** START **

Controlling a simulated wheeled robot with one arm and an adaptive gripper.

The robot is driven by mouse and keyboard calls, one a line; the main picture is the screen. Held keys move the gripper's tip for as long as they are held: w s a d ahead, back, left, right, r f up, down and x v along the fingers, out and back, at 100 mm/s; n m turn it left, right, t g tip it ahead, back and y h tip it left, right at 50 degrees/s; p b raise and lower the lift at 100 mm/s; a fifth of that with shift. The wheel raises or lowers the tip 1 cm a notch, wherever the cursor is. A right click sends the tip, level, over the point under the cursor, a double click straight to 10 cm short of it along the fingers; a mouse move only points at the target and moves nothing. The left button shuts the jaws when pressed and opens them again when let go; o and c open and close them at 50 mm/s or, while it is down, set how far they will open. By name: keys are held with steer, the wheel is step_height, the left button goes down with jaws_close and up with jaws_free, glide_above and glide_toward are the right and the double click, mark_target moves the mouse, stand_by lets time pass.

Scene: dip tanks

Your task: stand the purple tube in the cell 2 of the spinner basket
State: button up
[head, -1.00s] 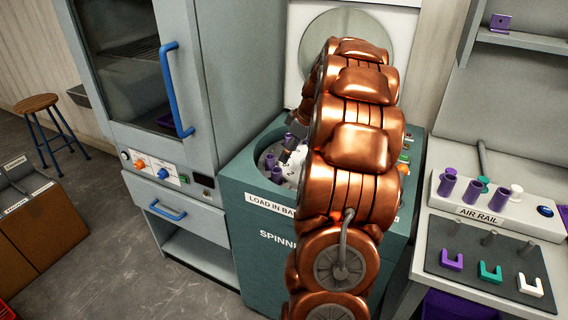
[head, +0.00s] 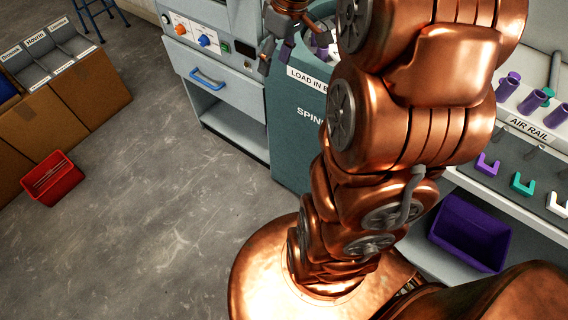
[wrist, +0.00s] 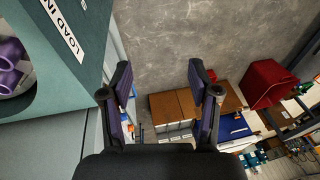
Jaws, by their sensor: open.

** END **

From the line containing "[head, -1.00s]" to the end of the data above, give those lines again verbatim, with both endpoints included and no images.

RESULT BELOW:
[head, -1.00s] 
[head, +0.00s] 
[wrist, +0.00s] 
Jaws, by their sensor: open.

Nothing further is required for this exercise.